Die Justiz als Ganzes leidet unter chronischem Personalmangel. Das bedeutet auch, dass es schon seit Jahren eigentlich nicht genug Staatsanwälte gibt. Dies wiederum führt dazu, dass es bei der Bearbeitung der Dossiers zu einem großen Rückstand kommt. Zu diesem Rückstand gesellen sich auch noch aktuelle Entwicklungen hinzu, wie Föderalprokuratorin Ann Fransen gegenüber der VRT erklärt.
Man sehe immer mehr Cyberangriffe, die mit staatlichen Akteuren in Verbindung gebracht werden könnten, bestätigt die Föderalprokuratorin. Manchmal agierten die ausländischen Mächte dabei direkt, häufig aber auch über Mittelsmänner. Die entsprechenden Ermittlungen seien deshalb auch immer schwierig. Nur selten gelinge es, konkrete Täter zu identifizieren. Dennoch gebe es aber eben deutliche Hinweise, dass andere Staaten dahintersteckten.
Und das gelte auch nicht nur für Cyberangriffe. Die föderale Staatsanwaltschaft erfasse auch immer mehr Fälle von Spionage und versuchter Einflussnahme durch fremde Mächte. Aber die Aktivitäten staatlicher Akteure gingen noch weiter.
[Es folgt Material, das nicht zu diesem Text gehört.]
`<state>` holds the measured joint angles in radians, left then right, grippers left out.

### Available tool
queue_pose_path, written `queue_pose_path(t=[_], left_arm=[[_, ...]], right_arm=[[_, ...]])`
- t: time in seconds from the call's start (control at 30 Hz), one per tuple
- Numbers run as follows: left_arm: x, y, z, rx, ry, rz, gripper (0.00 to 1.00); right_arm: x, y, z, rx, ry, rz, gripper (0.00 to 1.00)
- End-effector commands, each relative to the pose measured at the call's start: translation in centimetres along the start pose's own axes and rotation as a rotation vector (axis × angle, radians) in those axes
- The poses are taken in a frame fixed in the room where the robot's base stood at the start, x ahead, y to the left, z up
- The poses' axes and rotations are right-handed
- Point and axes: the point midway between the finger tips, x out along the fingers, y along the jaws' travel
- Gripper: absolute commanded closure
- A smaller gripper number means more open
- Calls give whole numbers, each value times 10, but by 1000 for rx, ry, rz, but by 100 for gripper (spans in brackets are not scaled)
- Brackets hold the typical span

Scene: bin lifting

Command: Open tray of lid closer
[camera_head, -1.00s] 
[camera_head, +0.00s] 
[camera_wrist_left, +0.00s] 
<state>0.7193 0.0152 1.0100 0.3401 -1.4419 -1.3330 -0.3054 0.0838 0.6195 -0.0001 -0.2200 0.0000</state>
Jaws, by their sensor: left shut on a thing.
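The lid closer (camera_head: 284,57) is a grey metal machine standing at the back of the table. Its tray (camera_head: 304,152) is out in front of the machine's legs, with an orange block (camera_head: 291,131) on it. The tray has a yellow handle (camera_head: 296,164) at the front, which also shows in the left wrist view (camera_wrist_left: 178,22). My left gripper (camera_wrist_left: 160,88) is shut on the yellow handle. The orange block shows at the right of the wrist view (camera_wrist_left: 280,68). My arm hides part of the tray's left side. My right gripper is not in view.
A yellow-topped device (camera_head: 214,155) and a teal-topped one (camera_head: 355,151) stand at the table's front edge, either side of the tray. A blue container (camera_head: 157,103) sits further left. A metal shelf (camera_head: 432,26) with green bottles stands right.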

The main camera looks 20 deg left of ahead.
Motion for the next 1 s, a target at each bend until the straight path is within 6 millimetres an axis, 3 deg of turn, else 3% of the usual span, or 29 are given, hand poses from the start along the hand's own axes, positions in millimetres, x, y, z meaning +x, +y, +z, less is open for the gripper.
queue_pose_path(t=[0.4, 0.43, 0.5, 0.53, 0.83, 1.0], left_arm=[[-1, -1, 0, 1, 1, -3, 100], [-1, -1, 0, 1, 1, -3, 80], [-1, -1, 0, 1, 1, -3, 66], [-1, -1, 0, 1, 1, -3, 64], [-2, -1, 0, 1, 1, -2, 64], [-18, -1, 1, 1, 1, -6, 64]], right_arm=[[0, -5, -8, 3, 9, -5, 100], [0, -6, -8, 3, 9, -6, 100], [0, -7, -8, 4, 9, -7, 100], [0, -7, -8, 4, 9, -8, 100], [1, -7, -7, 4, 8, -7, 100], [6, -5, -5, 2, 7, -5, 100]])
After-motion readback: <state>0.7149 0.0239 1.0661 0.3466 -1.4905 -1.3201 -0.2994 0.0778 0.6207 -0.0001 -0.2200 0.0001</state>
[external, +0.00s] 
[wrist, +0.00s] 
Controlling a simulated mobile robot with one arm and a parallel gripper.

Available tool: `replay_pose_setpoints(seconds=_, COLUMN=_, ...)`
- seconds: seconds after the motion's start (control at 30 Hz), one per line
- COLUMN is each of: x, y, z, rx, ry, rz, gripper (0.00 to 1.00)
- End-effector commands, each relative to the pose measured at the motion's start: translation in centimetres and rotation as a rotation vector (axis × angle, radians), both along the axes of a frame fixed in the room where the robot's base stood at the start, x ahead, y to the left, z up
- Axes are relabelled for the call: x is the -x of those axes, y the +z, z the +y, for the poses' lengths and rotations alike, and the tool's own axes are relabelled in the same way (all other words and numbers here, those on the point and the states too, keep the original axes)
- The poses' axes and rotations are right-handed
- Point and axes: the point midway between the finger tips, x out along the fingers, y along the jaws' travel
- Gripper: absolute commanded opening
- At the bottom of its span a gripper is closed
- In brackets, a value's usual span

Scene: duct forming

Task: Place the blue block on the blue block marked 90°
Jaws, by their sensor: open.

So komme es auch immer häufiger zu aktiven Sabotageakten. Das könne man etwa in den Nachbarländern gut beobachten.
Um sich an diese veränderte Lage anzupassen, hat die föderale Staatsanwaltschaft auch eine neue Taskforce eingerichtet. Die hat unter anderem die Aufgabe, sich mit diesen Phänomenen und ihrer Bekämpfung zu befassen.
Eine weitere Aufgabe der Taskforce sei es, die Staatsanwaltschaft widerstandsfähiger beziehungsweise wehrhafter zu machen. Das beinhalte beispielsweise Vorbereitungen, um auch im Fall eines plötzlichen Zusammenbruchs sämtlicher Kommunikationslinien weiterarbeiten zu können. Oder auch zu untersuchen, wie geltende Gesetze angepasst werden müssen, um die neuen Phänomene besser bekämpfen zu können.
Eine große Baustelle ist naturgemäß auch immer der Bereich "Cyber" beziehungsweise Internetkriminalität. Da brauche man unbedingt mehr Expertise, was verschlüsselte Kommunikation angehe.
Aber die föderale Staatsanwaltschaft wolle auch stärker gegen die Nutzung von Kryptowährungen durch Kriminelle vorgehen. Gleiches gelte auch für den Bereich Darknet.
Ein weiteres Sorgenkind ist und bleibt dann aber auch der Terrorismus. Und das ist in dem Fall durchaus wörtlich zu nehmen, denn immer häufiger seien es Minderjährige, die terroristische Straftaten verübten.
Die Entwicklung der Zahlen spreche da eine eindeutige Sprache: 2022 seien 16 Minderjährige in Terrordossiers aufgetaucht, 2023 schon 24. Und im vergangenen Jahr waren es deren sogar 55. Die föderale Staatsanwaltschaft spricht deshalb auch von einer "exponentiellen Zunahme" des Problems. Das Durchschnittsalter der minderjährigen Terrorverdächtigen beträgt dabei 15 bis 16 Jahre, aber auch 13- und sogar Zwölfjährige sind in diesem Zusammenhang schon ins Fadenkreuz der Justiz geraten.
Die Art der terroristischen Bedrohung habe sich in den vergangenen Jahren auch stark verändert, betont Fransen. Früher habe man es vor allem mit organisierten Netzwerken zu tun gehabt habe, die Dschihadisten für Krieg im Ausland rekrutierten. Heutzutage gehe es viel häufiger um Einzeltäter, die bestimmte Angriffe vorbereiteten.
Diese Jugendlichen gehörten manchmal Zellen oder kleinen Netzwerken an, die immer internationaler würden und in denen sie massiv Propaganda ausgesetzt seien. Das führe zu einer schnellen Online-Radikalisierung dieser Minderjährigen, warnt die Föderalprokuratorin.